What you need to do: Retype the data that follows line by line, exactly, and leave its pictures out.

((

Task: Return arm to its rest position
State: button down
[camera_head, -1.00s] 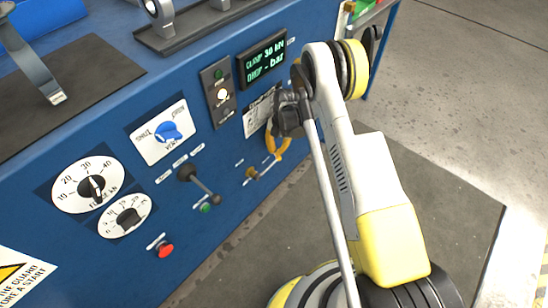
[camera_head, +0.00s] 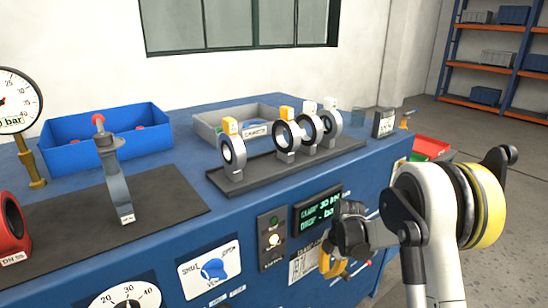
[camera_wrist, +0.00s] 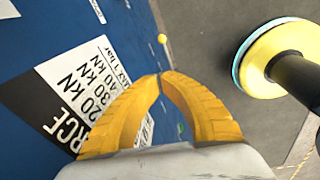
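My gripper (camera_head: 333,264) is in front of the blue bench's front panel, beside the white printed label (camera_head: 303,262). It points downward with its yellow fingers. In the wrist view my gripper (camera_wrist: 160,76) has its curved fingertips meeting, with nothing visible between them. The arm is folded at the right of the head view, with its elbow raised. The force label (camera_wrist: 85,90) lies to the left of the fingers in the wrist view. Whether the gripper touches the panel cannot be told.
The bench (camera_head: 225,185) carries a rack (camera_head: 290,160) of several ring-shaped valves, a blue bin (camera_head: 75,140), a grey bin (camera_head: 205,122) and a pressure gauge (camera_head: 15,100). A lit display (camera_head: 318,212) is close above the gripper. Open floor (camera_head: 470,180) lies to the right.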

))

Correct response:
Task: Return arm to its rest position
State: button down
[camera_head, -1.00s] 
[camera_head, +0.00s] 
[camera_wrist, +0.00s] 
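My gripper (camera_head: 333,264) is in front of the blue bench's front panel, beside the white printed label (camera_head: 303,262). It points downward with its yellow fingers. In the wrist view my gripper (camera_wrist: 160,76) has its curved fingertips meeting, with nothing visible between them. The arm is folded at the right of the head view, with its elbow raised. The force label (camera_wrist: 85,90) lies to the left of the fingers in the wrist view. Whether the gripper touches the panel cannot be told.
The bench (camera_head: 225,185) carries a rack (camera_head: 290,160) of several ring-shaped valves, a blue bin (camera_head: 75,140), a grey bin (camera_head: 205,122) and a pressure gauge (camera_head: 15,100). A lit display (camera_head: 318,212) is close above the gripper. Open floor (camera_head: 470,180) lies to the right.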

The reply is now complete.